Last week’s election of Donald Trump as president “shows that Americans feel a need to be better connected to a government they may see as remote, complex, overblown and unresponsive,” according to the leader of a major industry and nonprofit alliance promoting federal data transparency.
“Open data can change all that,” Hudson Hollister, executive director of the Data Coalition told Government Executive on release of the group’s 2017 federal, state and market transparency agenda.
The most important priority in the agenda’s section on government management, he said, is to expand the 2014 Digital Accountability and Transparency Act “to cover all government spending to the granular level of payments.” In addition, the coalition will continue pressing for passage of the Open, Public, Electronic, and Necessary (OPEN) Government Data Act, introduced last April, to “make data standardization and data publication the official policy for all federal information,” the agenda reads.

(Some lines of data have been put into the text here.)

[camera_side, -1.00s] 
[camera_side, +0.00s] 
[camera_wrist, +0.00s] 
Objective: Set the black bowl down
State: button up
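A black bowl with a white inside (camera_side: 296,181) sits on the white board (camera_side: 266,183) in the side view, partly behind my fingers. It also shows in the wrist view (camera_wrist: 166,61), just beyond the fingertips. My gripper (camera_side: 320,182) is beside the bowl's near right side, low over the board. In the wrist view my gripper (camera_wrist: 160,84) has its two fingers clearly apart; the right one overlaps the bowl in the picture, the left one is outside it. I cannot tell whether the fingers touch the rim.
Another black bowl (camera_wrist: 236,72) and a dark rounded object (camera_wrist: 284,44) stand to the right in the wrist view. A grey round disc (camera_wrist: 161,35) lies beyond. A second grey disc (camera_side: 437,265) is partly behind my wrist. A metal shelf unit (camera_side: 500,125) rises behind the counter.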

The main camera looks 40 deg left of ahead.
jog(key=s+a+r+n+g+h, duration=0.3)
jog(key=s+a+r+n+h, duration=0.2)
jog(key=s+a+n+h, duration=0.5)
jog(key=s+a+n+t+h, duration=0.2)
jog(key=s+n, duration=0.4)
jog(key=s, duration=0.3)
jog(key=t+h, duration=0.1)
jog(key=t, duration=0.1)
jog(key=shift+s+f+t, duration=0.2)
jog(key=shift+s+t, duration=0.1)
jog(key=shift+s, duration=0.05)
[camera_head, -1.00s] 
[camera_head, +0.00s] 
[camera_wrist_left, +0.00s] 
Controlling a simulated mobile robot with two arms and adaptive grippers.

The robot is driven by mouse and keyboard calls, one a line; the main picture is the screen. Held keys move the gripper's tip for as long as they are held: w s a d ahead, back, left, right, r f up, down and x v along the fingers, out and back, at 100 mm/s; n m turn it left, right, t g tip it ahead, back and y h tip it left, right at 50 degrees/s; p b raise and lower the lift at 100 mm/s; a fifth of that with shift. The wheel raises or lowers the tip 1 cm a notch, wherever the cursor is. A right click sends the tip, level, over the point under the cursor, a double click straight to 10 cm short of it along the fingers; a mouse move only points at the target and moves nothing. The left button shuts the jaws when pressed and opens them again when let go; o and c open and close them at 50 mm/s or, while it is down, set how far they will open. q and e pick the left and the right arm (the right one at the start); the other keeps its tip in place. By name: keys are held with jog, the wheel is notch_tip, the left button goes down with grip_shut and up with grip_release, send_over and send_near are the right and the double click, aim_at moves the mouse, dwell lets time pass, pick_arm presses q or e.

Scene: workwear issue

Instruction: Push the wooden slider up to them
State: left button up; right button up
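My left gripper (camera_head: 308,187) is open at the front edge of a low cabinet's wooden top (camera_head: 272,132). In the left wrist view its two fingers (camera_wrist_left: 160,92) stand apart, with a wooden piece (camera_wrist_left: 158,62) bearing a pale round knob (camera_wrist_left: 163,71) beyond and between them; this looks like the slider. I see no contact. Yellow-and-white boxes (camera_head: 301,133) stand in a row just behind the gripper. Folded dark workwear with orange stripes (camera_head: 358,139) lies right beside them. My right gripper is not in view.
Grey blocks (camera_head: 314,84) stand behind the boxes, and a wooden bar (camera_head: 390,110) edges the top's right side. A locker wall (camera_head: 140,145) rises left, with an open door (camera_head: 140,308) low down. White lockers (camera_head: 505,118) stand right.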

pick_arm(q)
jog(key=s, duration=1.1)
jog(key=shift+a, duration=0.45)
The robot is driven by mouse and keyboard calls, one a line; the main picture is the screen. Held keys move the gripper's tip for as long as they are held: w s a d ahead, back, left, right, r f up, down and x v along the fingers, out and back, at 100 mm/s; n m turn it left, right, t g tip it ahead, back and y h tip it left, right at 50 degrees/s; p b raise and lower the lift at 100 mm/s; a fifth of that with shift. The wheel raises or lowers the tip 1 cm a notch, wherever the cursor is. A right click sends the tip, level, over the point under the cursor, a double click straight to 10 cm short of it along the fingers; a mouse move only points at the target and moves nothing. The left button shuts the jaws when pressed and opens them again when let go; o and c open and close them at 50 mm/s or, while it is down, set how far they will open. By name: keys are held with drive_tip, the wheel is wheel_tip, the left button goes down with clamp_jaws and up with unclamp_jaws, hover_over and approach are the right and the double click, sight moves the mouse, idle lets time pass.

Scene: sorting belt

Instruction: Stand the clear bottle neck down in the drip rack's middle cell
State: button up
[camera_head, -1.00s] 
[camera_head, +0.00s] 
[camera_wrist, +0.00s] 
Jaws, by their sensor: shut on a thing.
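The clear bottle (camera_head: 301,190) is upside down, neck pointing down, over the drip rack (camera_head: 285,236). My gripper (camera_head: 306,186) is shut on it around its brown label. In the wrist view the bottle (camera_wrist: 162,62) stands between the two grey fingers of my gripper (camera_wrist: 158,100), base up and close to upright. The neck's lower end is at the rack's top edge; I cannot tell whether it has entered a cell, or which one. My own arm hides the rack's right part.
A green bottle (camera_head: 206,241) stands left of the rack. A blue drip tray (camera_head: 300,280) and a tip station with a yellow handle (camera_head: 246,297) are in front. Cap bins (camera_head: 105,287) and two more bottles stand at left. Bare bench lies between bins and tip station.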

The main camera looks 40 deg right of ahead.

The coalition will advocate full funding for DATA Act implementation and encourage congressional oversight to maintain data quality, the report said. The group also would like agencies to phase out “legacy reporting requirements that are flawed and duplicative of DATA Act reporting” while “incentivizing agencies to comply through appropriate penalties.”
The agenda commends the Health and Human Services Department for having created a “data dictionary” called the Central Data Element Repository Library, which identifies all data elements used in grants across the government. The goal is to expand the HHS pilot into an operational prototype.
Also important will be a bid for legislation to “end dependence on the DUNS number” in favor of a non-proprietary system. In addition, the coalition will seek legislation to create a government-wide data analytics platform within the Council of the Inspectors General on Integrity and Efficiency “empowered to combine public and non-public data sets, including spending and performance data, to illuminate and eliminate waste and fraud.”
In the interview, Hollister expressed excitement about the Treasury Department’s DATA Act Information Model Schema introduced in April, calling the product “the most important standard in the country for data formats.” He said existing systems such as the Federal Procurement Data System are much costlier than the new schema, which he would like to make “complete and universal.”
Hollister said his alliance is looking forward, once DATA Act implementation is completed by May 2017, to “going beyond and building on that foundation.”